Умерла Анна Андреевна Ахматова, не осилив четвертый инфаркт, 5 марта 1966 г.

Похоронили ее в Комарово, в поселке, который она не очень любила, но где имела свою «будку». В ней она прожила несколько последних лет.

«Мы, советские писатели…»

Максим Горький

«Я чувствую себя живущим в стране,

где огромное большинство населения -

болтуны и бездельники…»

Максим Горький

О Горьком, что легко проверить, написано больше, чем о любом другом писателе XX века. Поэтому автор будет считать своей личной удачей, если его скромный очерк не затеряется в этом море литературы.
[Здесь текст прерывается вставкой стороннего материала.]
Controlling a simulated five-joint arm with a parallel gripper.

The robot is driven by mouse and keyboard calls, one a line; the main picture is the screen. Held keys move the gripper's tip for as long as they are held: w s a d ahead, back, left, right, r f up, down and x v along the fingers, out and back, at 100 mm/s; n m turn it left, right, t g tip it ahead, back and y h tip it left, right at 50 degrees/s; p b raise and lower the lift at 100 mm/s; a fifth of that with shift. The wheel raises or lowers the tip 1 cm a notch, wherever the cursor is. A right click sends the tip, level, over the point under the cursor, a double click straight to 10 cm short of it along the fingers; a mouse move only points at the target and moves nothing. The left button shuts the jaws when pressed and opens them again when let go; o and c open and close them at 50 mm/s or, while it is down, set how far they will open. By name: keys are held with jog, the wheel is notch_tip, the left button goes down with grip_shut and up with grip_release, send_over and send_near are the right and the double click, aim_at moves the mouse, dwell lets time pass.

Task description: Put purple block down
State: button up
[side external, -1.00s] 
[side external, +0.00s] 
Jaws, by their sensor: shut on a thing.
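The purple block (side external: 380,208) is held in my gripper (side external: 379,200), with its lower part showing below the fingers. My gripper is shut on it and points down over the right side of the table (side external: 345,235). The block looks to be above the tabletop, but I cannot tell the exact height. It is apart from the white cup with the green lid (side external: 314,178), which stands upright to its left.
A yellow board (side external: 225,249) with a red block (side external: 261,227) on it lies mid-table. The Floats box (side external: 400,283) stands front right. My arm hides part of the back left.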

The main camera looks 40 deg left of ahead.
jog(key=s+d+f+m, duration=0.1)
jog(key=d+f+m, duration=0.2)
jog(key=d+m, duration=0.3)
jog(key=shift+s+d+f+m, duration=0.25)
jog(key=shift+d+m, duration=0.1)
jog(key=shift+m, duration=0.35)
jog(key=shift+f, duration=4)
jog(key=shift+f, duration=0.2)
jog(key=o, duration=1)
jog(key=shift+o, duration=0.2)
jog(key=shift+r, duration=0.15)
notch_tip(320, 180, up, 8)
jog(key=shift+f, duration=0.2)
Чем же заслужил Горький столь невиданную популярность? Об этом мы еще поговорим. Пока скажем главное: если прав Ф. Достоевский, что вся русская литература вышла из «Шинели» Гоголя, то столь же прав и Леонид Леонов, сказавший однажды, что советская литература вышла из горьковского рукава. Больше, вероятно, материи на нее не потребовалось.

Любая работа о Горьком, – конечно, если автор с пиететом относится к своему герою, – как правило, сопровождается набором классических диалектизмов, с помощью которых пытаются вскрыть (и оправдать) противоречивые несообразности его сложной натуры.